Short problem: Check every line of the entries for "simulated", and copy the lines that hold it.
-- start of Information provided --
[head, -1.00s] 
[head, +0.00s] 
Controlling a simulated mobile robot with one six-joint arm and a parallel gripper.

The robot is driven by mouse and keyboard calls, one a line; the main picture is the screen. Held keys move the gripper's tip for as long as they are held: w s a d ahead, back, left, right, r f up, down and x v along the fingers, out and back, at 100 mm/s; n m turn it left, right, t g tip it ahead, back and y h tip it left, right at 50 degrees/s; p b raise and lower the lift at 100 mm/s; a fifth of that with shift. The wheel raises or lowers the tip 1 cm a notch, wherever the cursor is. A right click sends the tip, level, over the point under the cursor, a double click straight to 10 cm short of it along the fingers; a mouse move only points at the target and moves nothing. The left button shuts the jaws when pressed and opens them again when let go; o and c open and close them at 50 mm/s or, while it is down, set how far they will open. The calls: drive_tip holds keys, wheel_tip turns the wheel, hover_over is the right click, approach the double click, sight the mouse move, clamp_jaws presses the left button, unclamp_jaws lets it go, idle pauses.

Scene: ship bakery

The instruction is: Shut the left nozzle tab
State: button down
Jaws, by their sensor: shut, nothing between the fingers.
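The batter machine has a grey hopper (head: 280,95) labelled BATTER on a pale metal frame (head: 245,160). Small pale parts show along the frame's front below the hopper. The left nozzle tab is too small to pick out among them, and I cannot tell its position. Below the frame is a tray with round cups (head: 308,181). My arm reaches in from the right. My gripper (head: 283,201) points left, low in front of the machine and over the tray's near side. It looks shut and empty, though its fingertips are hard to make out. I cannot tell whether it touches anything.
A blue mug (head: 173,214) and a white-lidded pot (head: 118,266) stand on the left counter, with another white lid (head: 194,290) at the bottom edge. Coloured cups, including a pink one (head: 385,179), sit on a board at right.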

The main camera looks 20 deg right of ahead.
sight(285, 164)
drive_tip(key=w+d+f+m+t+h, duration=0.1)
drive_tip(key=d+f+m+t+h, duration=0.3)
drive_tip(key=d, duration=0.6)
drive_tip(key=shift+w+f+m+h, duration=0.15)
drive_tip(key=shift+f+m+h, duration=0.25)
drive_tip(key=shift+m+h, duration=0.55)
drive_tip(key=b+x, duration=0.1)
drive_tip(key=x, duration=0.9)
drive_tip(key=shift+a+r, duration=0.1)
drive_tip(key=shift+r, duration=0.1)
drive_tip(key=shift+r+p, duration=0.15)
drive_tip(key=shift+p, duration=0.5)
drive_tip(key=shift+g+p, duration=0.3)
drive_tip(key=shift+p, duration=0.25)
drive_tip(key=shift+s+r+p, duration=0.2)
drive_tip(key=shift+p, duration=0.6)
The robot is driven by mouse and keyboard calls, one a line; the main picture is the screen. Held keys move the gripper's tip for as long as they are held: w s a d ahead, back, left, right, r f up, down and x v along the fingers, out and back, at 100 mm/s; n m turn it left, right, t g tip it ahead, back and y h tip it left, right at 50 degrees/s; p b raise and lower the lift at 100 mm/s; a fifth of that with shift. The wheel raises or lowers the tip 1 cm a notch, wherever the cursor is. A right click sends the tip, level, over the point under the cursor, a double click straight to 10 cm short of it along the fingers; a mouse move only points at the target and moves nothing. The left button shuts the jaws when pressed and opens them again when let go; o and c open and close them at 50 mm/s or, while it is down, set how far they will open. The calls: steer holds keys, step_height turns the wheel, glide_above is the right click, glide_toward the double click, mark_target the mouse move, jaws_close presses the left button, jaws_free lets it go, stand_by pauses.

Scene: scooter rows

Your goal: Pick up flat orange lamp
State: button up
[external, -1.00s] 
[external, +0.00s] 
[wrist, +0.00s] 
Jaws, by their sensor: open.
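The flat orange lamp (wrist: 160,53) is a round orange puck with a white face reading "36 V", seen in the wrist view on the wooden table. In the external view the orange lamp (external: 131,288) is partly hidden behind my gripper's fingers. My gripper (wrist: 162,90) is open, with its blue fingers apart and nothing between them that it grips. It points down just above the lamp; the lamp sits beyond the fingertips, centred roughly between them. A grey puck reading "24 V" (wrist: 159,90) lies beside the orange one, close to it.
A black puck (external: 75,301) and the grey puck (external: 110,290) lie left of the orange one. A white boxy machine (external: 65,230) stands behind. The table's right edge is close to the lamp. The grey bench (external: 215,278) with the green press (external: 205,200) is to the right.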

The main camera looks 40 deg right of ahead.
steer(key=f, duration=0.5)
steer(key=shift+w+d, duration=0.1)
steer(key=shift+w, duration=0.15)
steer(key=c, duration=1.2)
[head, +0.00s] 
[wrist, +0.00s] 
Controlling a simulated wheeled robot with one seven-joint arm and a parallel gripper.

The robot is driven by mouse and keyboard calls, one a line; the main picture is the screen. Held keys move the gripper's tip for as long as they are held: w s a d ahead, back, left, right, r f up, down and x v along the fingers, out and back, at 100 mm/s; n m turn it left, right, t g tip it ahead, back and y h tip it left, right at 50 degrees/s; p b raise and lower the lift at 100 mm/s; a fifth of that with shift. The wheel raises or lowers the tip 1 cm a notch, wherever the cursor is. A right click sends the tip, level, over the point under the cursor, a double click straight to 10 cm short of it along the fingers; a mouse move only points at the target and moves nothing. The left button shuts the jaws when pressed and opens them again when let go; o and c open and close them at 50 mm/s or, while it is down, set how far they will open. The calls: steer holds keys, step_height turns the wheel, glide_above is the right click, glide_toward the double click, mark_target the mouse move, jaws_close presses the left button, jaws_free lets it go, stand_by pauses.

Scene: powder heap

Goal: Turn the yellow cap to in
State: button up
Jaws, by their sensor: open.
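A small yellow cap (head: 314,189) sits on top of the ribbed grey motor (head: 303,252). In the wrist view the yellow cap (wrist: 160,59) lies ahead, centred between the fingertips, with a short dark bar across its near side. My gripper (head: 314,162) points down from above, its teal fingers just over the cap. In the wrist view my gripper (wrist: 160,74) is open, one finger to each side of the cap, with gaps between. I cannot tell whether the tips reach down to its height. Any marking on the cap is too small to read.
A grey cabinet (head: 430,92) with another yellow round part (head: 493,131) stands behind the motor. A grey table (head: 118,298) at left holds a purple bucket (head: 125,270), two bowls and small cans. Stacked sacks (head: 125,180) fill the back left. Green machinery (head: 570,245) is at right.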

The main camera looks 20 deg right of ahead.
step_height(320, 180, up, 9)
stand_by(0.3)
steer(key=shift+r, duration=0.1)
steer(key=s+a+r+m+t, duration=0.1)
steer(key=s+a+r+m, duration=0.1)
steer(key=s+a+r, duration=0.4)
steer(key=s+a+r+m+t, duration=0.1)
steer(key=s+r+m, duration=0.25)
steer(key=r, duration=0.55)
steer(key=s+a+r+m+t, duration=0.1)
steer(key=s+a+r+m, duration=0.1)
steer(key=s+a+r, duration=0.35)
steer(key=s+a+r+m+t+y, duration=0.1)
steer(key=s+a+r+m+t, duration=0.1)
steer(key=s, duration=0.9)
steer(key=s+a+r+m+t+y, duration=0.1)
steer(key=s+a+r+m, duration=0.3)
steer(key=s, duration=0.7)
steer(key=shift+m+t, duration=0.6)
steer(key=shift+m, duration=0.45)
-- end of Information provided --
Written response:
Controlling a simulated mobile robot with one six-joint arm and a parallel gripper.
Controlling a simulated wheeled robot with one seven-joint arm and a parallel gripper.

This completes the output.